Segregating a month's observances along racial lines. It worked so well in the past... /s
Like affirmative action, it sends the wrong impression. The designation of a "month" not only presumes that we ignore "black history" (and what pray is that?) the rest of the year . . . it also strongly implies that we have to make a special effort to hunt up people of the "right color", as though they can't be instructed or inspired by people who reflect light at a different rate.
It also leads to sloppy and even fraudulent "scholarship" in an effort to find people in history whether they were really there or not. Classic example is Crispus Attucks (the ringleader of the rioters in the "Boston Massacre" - not exactly a hero or role model) who may well have been a Natick Indian and not black at all.
History is history is history for everyone regardless. There's no need to segregate any race out for special attention.
Bravo, Mr. Freeman.
Georg Wilhelm Friedrich Hegel held an opinion that there was no history there.
In the spirit of equality, there should also be a White History Month, an Asian History Month, a Brown History Month, etc., shouldn't there?
Just saying "White History" will get you branded as a racist these days by the ACLU, sadly. I think there is no longer a need for Black History Month, or Affirmative Action. Let people get by on their own merits, not because something is given to them for free.
It would be fun to see just how many people would even know what month is Black History Month. I suspect more people could find Iraq on a map that would know what month is involved.
I think it's funny when the Jazz station on XM radio does their "black history month." As if blacks are underrepresented in Jazz.
How about a special tribute to under-appreciated black players of the NBA?
I asked my boss the other day if we could have a "Barefoot, Hillbilly Month." That way we could celebrate my heritage.
I call it progress.
Black History Month is a flaming poster child for racial double standards.
Black History Minute
Shabazz K. Morton.....Eddie Murphy
Shabazz K. Morton: Hello, my name is Professor Shabazz K. Morton. In 1895, at the Tuskagee Institute in Alabama, a black man named George Washington Carver developed a new method of soul.. soil.. improvement through crop rotation.. [ a couple of audience members snicker at Murphy's blooper, causing him to break character ] So I messed up - SHUT UP! [ adjusting his shades so he can read the cue cards ] Stop clapping before y'all make me smile! [ back in character ] ..to end the South African cultural dependence on cotton alone. As a result, Carver came up with hundreds of industrial uses for the peanut. Sure, industrial uses.

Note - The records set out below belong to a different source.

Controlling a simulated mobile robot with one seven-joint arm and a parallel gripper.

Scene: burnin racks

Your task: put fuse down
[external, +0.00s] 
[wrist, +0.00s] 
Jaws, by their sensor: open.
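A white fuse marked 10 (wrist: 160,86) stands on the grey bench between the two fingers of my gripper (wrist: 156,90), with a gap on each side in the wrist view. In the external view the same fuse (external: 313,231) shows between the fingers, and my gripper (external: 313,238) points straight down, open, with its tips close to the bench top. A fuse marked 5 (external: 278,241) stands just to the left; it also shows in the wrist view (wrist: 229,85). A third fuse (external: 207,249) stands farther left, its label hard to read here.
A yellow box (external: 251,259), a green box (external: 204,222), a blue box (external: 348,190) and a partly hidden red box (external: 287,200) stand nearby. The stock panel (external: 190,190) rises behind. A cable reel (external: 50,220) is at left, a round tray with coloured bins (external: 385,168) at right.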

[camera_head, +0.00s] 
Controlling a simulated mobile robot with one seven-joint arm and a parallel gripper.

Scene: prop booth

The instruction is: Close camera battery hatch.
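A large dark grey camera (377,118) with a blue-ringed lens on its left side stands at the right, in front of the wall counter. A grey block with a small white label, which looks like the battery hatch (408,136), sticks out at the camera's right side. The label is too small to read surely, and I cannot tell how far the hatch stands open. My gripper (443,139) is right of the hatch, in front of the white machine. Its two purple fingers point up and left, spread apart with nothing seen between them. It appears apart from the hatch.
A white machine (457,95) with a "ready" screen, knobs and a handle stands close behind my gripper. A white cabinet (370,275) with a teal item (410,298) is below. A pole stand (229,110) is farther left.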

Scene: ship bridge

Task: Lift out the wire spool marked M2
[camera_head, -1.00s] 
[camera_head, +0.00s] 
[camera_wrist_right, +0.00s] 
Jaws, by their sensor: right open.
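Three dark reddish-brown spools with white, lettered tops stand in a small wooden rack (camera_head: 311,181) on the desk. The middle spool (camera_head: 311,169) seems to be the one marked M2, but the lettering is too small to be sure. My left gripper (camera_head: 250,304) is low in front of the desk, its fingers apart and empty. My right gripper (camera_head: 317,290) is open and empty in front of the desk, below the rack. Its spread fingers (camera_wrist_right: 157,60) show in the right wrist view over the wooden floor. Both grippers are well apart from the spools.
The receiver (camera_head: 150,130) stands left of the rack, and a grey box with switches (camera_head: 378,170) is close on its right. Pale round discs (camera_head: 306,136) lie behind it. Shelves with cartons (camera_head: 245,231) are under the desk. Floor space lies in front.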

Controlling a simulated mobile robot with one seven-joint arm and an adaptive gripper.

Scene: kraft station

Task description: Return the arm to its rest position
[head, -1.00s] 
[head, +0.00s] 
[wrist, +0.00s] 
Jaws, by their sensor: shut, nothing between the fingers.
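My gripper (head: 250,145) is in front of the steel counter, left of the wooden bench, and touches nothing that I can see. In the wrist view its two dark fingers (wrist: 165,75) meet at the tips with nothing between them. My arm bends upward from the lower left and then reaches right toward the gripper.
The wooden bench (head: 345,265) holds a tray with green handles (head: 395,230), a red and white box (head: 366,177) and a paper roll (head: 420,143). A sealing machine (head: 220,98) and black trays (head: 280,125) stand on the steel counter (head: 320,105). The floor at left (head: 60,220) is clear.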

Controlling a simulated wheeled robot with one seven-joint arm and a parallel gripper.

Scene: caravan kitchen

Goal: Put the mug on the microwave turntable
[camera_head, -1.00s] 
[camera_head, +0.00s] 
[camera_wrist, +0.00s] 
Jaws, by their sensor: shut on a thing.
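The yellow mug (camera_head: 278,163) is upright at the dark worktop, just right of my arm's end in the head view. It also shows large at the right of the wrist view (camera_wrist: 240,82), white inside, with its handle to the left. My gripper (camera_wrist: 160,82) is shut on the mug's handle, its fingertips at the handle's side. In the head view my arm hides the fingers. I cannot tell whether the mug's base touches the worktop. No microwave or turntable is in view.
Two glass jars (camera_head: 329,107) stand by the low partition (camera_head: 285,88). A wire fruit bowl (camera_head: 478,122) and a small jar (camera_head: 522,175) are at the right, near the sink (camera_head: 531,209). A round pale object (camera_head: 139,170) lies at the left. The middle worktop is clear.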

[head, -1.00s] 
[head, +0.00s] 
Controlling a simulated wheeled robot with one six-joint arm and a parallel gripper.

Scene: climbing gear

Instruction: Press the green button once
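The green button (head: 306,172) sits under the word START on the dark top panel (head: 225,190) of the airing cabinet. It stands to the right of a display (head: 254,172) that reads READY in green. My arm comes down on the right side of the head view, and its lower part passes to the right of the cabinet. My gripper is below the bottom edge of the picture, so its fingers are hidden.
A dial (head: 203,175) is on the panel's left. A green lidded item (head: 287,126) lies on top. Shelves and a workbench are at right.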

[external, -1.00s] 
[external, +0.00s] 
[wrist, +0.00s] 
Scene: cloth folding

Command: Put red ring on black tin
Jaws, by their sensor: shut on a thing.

Meanwhile, one night, he's having a few friends over to his house for dinner. And one of them leans over and says to Dr. Carver, "Excuse me, George? What's that your putting on your bread?" Carver says, "Oh, that's nothing but a butter substitute that I made from peanuts. I can't digest all that animal fat, you know." So the other fellow tasted it, and he says, "Hmm.. this pastes pretty.. this tastes.." [ the audience again laughs at Murphy's blooper, causing him to break character again ] Yeah? Keep on smiling. [ back in character ] "This tastes pretty good, man. Mind if we take a peek at the recipe?" And Dr. Carver says, "Take a peek? Man, you can have it. Who's gonna eat butter made out of peanuts? No, I'm working on a method to compress peanuts into phonograph needles."
So, Professor Carver's two dinner guests.. [ Murphy removes his shades for better cue card reading ] ..Edward "Skippy" Williamson and Frederick "Jif" Armstrong - two white men - stole George Washington Carver's recipe for peanut butter, copyrighted it, and reaped untold fortunes from it. While Dr. Carver died penniless and insane, still trying to play a phonograph record with a peanut.
This has been "Black History Minute". I'm Professor Shabazz K. Morton. Good night.
I better stay off this one I can only get myself in trouble.
Just let me say Black History Month is a boatload of horse Hockey.
I agree with Mr. Freeman, but black history does tend to get ignored if it's mixed in with everything else. Schools have to cover too much ground in the course of a year-long sequence on American history. My solution is to have kids required to take two years of American history. Then there would be time for a closer study of the founding, black history, World War II, the Cold War, and other things that get short shrift.
When I was a kid we never heard about black history so I think it's good it's been pushed into the public eye a little more. I'm white but have enjoyed reading and studying about it. There's more to it than peanut butter.